If your project includes bonded work (more common in public jobs), "Notice to Contractor" rules can also come into play. For most private home builds, the NTO and NOC workflow is the core.

Sample waiver-request language (copy and paste)

Use short, clear emails. This reduces back-and-forth and keeps the job moving.

Progress draw request (before payment):
Please send a signed conditional progress lien waiver for $_____ with a through-date of / /____. Once funds clear, we'll request the unconditional progress waiver for the same amount and through-date.

Unconditional swap (after payment clears):
Payment cleared on / / . Please send the matching unconditional progress lien waiver for $_____ through / / so we can complete this draw file.

Final closeout request:
We're preparing final payment, including retainage.

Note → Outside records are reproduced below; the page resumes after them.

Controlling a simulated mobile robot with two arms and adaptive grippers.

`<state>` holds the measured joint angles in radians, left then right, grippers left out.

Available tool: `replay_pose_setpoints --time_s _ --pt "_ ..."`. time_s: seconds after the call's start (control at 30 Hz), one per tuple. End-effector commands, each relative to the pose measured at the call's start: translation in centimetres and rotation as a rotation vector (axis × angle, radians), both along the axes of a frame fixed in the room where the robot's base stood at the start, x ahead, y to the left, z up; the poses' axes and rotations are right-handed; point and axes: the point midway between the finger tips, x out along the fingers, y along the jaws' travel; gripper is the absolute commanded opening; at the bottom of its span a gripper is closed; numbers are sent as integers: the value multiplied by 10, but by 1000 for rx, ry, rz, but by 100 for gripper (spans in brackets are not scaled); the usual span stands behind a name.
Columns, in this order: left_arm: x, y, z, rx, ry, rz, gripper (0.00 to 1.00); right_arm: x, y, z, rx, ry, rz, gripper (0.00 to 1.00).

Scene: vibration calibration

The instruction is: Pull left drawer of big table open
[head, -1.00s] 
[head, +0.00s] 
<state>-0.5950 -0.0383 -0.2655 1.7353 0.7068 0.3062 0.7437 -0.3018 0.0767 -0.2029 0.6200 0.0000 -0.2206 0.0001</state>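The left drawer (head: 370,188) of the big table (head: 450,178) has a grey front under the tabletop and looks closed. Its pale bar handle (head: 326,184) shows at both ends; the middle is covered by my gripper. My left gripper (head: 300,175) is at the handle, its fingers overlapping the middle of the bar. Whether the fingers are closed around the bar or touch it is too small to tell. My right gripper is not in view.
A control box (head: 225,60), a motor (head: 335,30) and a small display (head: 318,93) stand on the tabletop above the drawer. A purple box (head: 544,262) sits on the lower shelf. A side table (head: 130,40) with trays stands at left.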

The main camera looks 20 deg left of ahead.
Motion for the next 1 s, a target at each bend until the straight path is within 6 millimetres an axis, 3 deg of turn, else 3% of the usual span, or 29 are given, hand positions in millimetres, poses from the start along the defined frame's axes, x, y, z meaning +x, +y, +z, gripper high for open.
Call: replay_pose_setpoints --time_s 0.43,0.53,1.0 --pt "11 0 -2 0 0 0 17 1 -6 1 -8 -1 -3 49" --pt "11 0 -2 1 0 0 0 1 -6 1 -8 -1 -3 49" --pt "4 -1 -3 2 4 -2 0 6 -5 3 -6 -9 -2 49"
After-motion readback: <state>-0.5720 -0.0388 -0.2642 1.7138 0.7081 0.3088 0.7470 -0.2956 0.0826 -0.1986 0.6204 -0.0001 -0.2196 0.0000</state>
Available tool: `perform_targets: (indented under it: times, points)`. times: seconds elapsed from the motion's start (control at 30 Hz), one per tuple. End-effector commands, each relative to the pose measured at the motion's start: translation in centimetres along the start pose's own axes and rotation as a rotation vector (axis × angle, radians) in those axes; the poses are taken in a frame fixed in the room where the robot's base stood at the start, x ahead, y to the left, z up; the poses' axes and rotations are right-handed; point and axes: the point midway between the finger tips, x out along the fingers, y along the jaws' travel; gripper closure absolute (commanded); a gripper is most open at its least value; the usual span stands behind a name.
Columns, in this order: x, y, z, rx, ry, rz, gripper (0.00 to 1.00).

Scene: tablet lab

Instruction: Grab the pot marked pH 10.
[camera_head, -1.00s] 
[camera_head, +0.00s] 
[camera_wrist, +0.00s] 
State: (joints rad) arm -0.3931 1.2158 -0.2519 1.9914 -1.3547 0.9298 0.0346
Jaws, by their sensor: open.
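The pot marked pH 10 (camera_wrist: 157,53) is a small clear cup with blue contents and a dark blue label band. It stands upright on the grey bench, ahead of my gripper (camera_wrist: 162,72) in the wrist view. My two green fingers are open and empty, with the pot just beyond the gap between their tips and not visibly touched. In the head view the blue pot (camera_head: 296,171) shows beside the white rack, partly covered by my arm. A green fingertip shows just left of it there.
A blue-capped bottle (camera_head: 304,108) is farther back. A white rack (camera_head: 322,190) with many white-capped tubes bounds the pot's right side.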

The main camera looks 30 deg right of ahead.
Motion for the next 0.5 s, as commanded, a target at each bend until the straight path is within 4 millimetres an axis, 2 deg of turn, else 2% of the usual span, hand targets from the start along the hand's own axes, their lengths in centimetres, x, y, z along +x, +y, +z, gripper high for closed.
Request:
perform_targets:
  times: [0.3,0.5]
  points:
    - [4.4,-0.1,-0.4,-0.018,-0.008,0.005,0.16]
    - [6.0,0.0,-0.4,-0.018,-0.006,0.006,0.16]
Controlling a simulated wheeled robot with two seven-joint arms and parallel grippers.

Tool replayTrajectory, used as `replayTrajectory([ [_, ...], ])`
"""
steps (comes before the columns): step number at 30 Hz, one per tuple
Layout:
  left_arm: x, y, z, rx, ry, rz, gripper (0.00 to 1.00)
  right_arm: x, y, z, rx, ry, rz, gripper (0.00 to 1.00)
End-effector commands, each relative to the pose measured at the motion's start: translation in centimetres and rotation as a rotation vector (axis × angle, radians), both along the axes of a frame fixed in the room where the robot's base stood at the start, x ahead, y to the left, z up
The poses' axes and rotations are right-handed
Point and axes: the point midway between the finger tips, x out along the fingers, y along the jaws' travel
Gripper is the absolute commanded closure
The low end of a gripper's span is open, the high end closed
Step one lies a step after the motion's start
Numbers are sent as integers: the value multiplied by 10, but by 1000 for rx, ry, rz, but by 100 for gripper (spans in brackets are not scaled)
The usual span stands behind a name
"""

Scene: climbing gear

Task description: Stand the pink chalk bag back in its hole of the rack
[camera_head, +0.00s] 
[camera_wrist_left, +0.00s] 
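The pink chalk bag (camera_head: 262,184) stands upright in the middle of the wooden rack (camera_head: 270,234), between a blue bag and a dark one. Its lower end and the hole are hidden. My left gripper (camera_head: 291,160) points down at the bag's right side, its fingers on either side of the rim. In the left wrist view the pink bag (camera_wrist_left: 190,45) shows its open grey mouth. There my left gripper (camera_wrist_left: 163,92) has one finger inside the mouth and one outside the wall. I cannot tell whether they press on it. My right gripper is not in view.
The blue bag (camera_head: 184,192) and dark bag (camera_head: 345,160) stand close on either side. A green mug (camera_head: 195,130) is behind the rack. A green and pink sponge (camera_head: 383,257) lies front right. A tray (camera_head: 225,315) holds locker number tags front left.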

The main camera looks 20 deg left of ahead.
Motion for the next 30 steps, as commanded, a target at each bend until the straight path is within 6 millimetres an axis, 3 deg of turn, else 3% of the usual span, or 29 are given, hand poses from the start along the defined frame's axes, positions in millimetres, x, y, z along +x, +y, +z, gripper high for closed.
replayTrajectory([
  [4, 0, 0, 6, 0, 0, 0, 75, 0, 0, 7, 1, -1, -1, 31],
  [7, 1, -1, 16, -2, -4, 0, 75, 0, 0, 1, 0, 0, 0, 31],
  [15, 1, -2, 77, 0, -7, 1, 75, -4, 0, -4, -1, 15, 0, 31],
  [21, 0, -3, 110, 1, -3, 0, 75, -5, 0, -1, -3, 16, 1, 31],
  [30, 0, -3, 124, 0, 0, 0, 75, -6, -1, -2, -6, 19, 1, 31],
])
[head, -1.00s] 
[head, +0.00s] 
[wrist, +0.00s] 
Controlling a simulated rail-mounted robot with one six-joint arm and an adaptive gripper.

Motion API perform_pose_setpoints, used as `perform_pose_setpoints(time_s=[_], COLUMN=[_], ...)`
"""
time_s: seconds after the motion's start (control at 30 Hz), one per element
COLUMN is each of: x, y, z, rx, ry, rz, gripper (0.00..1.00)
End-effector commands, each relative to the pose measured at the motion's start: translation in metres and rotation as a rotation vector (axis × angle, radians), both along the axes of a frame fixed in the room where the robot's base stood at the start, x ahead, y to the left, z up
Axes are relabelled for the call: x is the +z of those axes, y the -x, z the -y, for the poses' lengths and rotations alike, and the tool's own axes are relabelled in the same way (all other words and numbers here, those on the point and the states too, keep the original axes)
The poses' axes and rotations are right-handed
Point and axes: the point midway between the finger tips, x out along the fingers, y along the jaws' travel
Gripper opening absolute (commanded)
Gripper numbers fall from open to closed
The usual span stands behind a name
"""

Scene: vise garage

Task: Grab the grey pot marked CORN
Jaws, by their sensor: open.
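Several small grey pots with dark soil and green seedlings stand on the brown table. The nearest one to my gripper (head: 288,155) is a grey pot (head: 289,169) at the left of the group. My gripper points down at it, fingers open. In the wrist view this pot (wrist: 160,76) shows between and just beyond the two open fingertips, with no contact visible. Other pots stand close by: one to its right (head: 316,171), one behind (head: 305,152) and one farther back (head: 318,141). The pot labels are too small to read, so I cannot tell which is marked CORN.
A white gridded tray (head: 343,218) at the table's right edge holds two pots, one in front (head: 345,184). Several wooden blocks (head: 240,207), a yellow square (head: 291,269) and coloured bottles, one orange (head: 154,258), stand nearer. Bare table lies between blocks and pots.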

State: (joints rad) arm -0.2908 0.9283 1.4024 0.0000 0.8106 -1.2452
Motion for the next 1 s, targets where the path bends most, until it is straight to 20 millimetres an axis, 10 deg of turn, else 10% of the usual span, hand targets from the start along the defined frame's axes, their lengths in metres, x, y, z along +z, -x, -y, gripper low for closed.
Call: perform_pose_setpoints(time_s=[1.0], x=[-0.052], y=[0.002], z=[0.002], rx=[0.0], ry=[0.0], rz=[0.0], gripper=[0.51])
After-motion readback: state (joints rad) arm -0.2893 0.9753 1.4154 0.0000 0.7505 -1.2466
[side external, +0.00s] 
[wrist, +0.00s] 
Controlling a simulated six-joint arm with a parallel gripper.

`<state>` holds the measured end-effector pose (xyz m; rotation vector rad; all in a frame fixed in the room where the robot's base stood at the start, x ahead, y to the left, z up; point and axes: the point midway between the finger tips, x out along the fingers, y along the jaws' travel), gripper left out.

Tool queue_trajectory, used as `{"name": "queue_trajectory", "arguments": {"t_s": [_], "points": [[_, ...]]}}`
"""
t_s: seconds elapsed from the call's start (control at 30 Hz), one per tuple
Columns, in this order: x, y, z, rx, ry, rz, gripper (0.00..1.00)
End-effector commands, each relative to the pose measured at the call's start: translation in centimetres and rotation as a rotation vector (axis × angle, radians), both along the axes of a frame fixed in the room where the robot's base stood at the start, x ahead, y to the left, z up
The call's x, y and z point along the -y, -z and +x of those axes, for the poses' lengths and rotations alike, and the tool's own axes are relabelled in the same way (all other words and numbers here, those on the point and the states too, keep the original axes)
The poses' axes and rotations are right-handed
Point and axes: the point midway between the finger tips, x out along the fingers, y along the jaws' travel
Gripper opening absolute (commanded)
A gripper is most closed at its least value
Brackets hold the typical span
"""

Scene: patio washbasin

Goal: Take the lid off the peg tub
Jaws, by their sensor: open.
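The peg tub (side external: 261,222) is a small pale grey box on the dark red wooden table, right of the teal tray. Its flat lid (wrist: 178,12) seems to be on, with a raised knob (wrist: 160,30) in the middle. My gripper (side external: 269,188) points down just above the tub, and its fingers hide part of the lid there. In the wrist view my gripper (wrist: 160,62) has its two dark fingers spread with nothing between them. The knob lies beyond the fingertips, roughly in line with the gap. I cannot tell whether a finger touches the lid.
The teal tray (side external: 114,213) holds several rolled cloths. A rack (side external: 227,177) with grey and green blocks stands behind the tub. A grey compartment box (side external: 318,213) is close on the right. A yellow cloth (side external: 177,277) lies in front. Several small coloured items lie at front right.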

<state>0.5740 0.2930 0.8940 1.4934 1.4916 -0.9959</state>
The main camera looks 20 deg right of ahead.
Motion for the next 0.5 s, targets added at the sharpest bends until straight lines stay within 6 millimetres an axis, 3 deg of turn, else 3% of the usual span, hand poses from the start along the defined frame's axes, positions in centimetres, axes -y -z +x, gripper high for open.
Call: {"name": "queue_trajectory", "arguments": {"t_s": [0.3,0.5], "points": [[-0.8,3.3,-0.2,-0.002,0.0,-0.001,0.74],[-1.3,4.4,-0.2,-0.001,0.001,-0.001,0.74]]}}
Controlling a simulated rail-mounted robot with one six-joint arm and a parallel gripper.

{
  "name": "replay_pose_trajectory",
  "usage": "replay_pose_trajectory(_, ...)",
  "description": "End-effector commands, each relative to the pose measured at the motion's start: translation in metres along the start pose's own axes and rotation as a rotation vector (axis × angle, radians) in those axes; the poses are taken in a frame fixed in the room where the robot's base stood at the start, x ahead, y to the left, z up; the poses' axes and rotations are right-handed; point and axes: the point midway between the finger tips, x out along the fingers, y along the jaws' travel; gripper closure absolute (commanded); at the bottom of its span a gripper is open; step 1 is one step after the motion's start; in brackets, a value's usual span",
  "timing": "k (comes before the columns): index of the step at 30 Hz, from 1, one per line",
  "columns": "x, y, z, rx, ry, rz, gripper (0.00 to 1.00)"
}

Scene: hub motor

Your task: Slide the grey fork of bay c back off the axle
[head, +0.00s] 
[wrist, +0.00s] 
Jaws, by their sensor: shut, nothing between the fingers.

Please send a signed conditional final lien waiver for $_____ (total final amount), effective upon receipt of funds. If you have any unpaid lower-tier parties, list them now so we can resolve before release.

Conclusion (and a quick disclaimer)

Florida lien waivers work best when you treat them like a tight paper trail, not an afterthought. Match the waiver type to the payment timing, control the through-date , and don't ask for final waivers until retainage and changes are truly settled. When your builder runs clean pay apps with transparent pricing , it's much easier to keep every draw defensible.

This article is general information, not legal advice. For project-specific questions, talk with a Florida construction attorney who works in Chapter 713 and residential new construction.